:: Data shown

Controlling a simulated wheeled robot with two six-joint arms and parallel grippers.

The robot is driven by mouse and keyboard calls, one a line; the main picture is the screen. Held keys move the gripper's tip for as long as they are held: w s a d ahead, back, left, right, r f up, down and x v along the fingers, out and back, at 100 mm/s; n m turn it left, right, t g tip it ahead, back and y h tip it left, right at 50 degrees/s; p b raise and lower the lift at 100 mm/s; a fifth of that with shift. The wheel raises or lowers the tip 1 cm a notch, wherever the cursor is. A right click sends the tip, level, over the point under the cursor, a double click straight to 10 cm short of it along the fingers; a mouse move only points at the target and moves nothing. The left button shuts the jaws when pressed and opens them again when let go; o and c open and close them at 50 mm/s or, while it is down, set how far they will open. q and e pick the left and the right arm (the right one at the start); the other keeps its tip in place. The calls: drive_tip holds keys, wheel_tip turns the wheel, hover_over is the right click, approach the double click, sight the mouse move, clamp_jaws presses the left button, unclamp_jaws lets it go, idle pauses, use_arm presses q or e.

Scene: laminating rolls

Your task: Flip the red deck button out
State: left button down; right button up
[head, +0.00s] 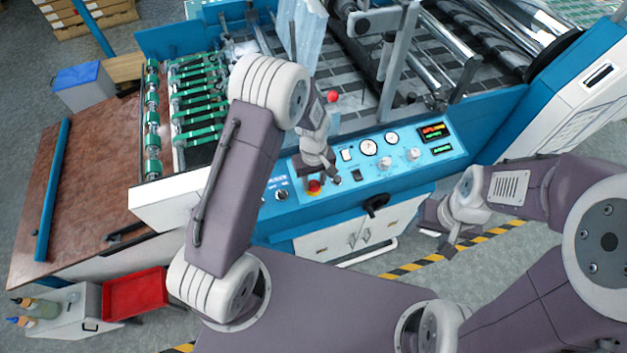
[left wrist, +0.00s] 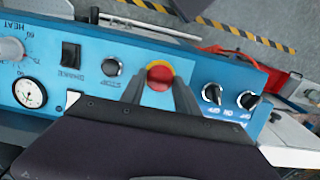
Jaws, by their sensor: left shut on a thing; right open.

::::

**Work to complete:**
Review the preceding data and report every line that includes the string "down".

**Answer below:**
The robot is driven by mouse and keyboard calls, one a line; the main picture is the screen. Held keys move the gripper's tip for as long as they are held: w s a d ahead, back, left, right, r f up, down and x v along the fingers, out and back, at 100 mm/s; n m turn it left, right, t g tip it ahead, back and y h tip it left, right at 50 degrees/s; p b raise and lower the lift at 100 mm/s; a fifth of that with shift. The wheel raises or lowers the tip 1 cm a notch, wherever the cursor is. A right click sends the tip, level, over the point under the cursor, a double click straight to 10 cm short of it along the fingers; a mouse move only points at the target and moves nothing. The left button shuts the jaws when pressed and opens them again when let go; o and c open and close them at 50 mm/s or, while it is down, set how far they will open. q and e pick the left and the right arm (the right one at the start); the other keeps its tip in place. The calls: drive_tip holds keys, wheel_tip turns the wheel, hover_over is the right click, approach the double click, sight the mouse move, clamp_jaws presses the left button, unclamp_jaws lets it go, idle pauses, use_arm presses q or e.
State: left button down; right button up

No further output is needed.